The only real solution is to lessen our dependence on energy, period. But we’re addicted to the stuff. One wag in the local newspaper (sorry, it was several days ago, and I forgot whose column) commented that we were sacrificing human lives so as not to annoy a few caribou—as if drilling in the Arctic were really going to solve anything. And few of us seem to be getting the message that all of these energy sources we pull out of the earth are finite, and extremely difficult to access. We’re clearly not smart enough (or at least we lack the imagination and political will) to create safe, non-polluting technologies to feed our energy “needs.” So maybe what we really need to do is to carefully assess how much energy is actually necessary, and to think about how to reduce our dependence not just on coal or oil or natural gas, but on what we do with all the energy itself.
Walk more, eat less, grow some of our own food, eat local produce, work when it’s light, sleep when its dark, limit our use of electronic devices, talk, learn, understand.
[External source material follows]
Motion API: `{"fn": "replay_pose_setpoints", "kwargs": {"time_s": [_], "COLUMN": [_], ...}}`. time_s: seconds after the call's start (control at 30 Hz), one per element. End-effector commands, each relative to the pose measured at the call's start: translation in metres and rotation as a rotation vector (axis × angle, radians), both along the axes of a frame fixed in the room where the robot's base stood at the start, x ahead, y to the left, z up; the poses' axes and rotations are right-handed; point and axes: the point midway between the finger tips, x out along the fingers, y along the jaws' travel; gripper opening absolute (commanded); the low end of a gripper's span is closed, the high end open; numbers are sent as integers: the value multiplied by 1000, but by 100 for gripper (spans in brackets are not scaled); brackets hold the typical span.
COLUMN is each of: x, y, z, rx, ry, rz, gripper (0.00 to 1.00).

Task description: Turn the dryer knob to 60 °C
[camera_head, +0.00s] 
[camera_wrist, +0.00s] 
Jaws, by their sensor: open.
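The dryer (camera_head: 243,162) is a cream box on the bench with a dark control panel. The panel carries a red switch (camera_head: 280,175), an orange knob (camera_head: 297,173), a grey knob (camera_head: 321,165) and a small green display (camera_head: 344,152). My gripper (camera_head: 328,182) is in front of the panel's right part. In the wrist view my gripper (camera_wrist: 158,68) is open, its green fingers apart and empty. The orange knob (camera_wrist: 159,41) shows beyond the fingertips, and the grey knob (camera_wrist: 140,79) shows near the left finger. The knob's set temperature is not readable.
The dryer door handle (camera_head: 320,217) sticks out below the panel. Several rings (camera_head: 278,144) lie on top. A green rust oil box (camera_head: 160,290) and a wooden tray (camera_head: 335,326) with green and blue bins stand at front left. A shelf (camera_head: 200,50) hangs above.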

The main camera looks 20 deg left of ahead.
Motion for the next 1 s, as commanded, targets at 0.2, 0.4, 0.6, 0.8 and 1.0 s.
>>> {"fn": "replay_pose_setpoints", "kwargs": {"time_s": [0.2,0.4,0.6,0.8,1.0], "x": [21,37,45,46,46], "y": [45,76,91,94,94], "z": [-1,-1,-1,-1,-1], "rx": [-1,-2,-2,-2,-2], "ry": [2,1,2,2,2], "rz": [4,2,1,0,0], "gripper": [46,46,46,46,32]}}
When William Morris's "Guest" returns to Hammersmith after his adventure upstream in News From Nowhere, rather than being discouraged by the fact that his “epoch of rest” has been a dream, he muses that “if others can see it as I have seen it, then it may be called a vision rather than a dream.” The true visionaries today will have to be those who can see beyond what simply is. Just because we live the way we do doesn’t mean we can’t live differently.
So now I’m going to turn off the computer, go out into the accidental garden, and check on my tomatoes.